Peinture en hommage à Faïz Ahmed Faïz réalisée par Khuda Bux Abro
Faïz Ahmed Faïz est considéré comme l’un des plus grands poètes de langue ourdoue. Il naquît en 1911 à Sialkot dans le Pendjab et mourut à Lahore en 1984. Enfant d’une famille aisée dont le père était avocat, Faïz commença ses études par l’école coranique dès l’âge de 4 ans. Durant ses études secondaires, il apprit l'arabe, le persan et l'ourdou. A l’université, il se spécialisa dans l'étude des langues arabe et anglaise. Il termina son cursus en décrochant son diplôme de Master en littérature anglaise. Très tôt, Faïz s’engagea dans la politique et lutta activement pour la partition de l’Inde.
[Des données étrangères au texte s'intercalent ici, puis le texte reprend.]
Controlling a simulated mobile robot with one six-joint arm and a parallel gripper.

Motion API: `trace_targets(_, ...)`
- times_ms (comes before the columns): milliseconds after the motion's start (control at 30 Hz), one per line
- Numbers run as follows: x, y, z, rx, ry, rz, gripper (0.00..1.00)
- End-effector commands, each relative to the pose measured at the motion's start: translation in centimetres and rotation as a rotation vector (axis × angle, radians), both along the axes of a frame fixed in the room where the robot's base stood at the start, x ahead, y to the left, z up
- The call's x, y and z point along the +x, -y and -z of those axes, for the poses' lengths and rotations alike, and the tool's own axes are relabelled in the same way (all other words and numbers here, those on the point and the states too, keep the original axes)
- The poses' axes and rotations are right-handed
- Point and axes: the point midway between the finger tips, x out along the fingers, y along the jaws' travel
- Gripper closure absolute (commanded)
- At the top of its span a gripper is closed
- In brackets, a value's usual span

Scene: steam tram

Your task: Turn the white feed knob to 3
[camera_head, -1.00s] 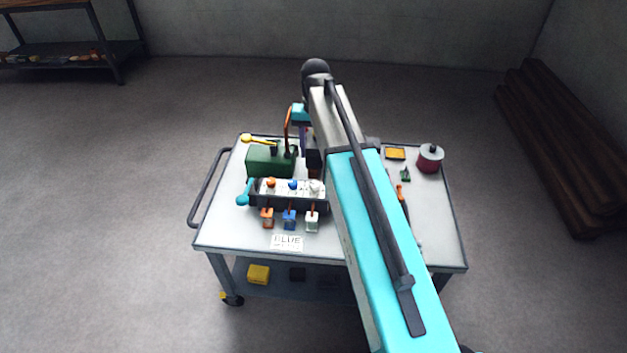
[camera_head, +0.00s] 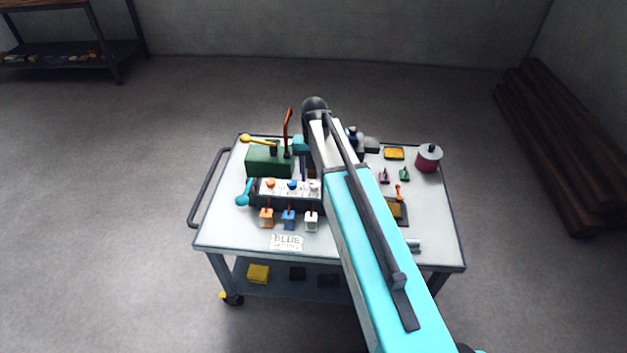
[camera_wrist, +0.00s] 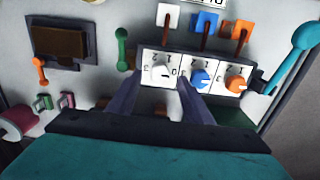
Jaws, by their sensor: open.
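The white feed knob (camera_wrist: 160,73) sits on a white dial plate with dark digits, at one end of a row of three knobs. It also shows in the head view (camera_head: 314,187) close to my arm. The blue knob (camera_wrist: 199,77) and the orange knob (camera_wrist: 237,82) are beside it. My gripper (camera_wrist: 159,80) is open, its two dark fingers reaching toward the white knob from either side. I cannot tell whether they touch it. In the head view my arm hides part of the gripper. The knob's exact pointer setting is too small to read surely.
White (camera_wrist: 168,16), blue (camera_wrist: 205,22) and orange (camera_wrist: 241,32) levers stand along the panel. A teal lever (camera_head: 243,194) and a green box (camera_head: 268,161) with a yellow lever and red-brown handle stand near. A red pot (camera_head: 429,158) is at the cart's right.

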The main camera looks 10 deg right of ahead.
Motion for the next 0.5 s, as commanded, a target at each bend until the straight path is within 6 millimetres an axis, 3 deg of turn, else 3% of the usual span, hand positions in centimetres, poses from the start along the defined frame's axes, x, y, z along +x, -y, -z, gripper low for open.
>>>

Après la création de l’Etat du Pakistan, ses prises de position, sa critique virulente des dérives dictatoriales des gouvernements en place ainsi que sa liberté de ton lui valurent de fréquents séjours en prison. Faïz nous livrera quelques uns de ses poèmes les plus poignants inspirés de son expérience carcérale. Le poète lutta également activement pour la cause palestinienne et les droits du monde arabe. A sa mort, dans un élan de sympathie générale, son décès fut annoncé à la une par la presse non seulement au Pakistan et en Inde, mais également dans le Moyen-Orient.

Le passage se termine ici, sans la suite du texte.